Set problem –
Omit every picture and return the rest of the data unaltered.

.....

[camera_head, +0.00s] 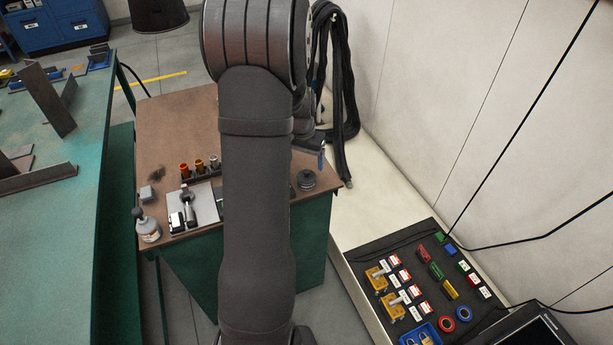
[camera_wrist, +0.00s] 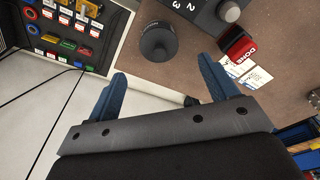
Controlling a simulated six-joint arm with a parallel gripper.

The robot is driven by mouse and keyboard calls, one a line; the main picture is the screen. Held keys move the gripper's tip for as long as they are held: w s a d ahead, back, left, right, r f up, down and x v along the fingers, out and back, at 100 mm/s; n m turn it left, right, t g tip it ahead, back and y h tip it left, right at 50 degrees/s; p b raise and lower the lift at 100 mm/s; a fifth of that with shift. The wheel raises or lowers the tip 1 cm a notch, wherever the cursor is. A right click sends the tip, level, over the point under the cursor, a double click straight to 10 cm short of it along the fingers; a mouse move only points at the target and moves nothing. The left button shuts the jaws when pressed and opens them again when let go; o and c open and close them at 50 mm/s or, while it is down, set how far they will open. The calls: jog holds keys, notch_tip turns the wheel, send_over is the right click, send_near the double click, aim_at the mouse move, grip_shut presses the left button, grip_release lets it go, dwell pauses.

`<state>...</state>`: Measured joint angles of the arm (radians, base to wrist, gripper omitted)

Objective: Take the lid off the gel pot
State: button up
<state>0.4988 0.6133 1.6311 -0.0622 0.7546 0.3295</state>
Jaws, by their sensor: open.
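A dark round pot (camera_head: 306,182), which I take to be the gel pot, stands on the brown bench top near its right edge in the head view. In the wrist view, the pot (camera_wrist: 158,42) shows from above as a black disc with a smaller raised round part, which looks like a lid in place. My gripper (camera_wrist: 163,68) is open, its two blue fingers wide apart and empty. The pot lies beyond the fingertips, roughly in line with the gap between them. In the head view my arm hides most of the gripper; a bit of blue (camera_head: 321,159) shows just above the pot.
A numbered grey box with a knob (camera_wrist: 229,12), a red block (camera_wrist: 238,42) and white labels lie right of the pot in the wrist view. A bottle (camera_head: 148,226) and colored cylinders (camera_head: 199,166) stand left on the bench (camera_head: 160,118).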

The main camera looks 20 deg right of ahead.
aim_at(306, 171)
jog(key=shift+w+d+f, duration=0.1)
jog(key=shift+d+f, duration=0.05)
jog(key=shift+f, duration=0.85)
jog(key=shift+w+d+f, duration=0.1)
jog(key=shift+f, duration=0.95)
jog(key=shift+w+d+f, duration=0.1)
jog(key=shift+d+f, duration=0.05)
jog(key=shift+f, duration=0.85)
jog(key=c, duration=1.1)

.....

The response –
[camera_head, +0.00s] 
[camera_wrist, +0.00s] 
Controlling a simulated six-joint arm with a parallel gripper.

The robot is driven by mouse and keyboard calls, one a line; the main picture is the screen. Held keys move the gripper's tip for as long as they are held: w s a d ahead, back, left, right, r f up, down and x v along the fingers, out and back, at 100 mm/s; n m turn it left, right, t g tip it ahead, back and y h tip it left, right at 50 degrees/s; p b raise and lower the lift at 100 mm/s; a fifth of that with shift. The wheel raises or lowers the tip 1 cm a notch, wherever the cursor is. A right click sends the tip, level, over the point under the cursor, a double click straight to 10 cm short of it along the fingers; a mouse move only points at the target and moves nothing. The left button shuts the jaws when pressed and opens them again when let go; o and c open and close them at 50 mm/s or, while it is down, set how far they will open. The calls: jog holds keys, notch_tip turns the wheel, send_over is the right click, send_near the double click, aim_at the mouse move, grip_shut presses the left button, grip_release lets it go, dwell pauses.

`<state>...</state>`: Measured joint angles of the arm (radians, base to wrist, gripper omitted)

Objective: Take the lid off the gel pot
State: button up
<state>0.4988 0.6133 1.6311 -0.0622 0.7546 0.3295</state>
Jaws, by their sensor: open.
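A dark round pot (camera_head: 306,182), which I take to be the gel pot, stands on the brown bench top near its right edge in the head view. In the wrist view, the pot (camera_wrist: 158,42) shows from above as a black disc with a smaller raised round part, which looks like a lid in place. My gripper (camera_wrist: 163,68) is open, its two blue fingers wide apart and empty. The pot lies beyond the fingertips, roughly in line with the gap between them. In the head view my arm hides most of the gripper; a bit of blue (camera_head: 321,159) shows just above the pot.
A numbered grey box with a knob (camera_wrist: 229,12), a red block (camera_wrist: 238,42) and white labels lie right of the pot in the wrist view. A bottle (camera_head: 148,226) and colored cylinders (camera_head: 199,166) stand left on the bench (camera_head: 160,118).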

The main camera looks 20 deg right of ahead.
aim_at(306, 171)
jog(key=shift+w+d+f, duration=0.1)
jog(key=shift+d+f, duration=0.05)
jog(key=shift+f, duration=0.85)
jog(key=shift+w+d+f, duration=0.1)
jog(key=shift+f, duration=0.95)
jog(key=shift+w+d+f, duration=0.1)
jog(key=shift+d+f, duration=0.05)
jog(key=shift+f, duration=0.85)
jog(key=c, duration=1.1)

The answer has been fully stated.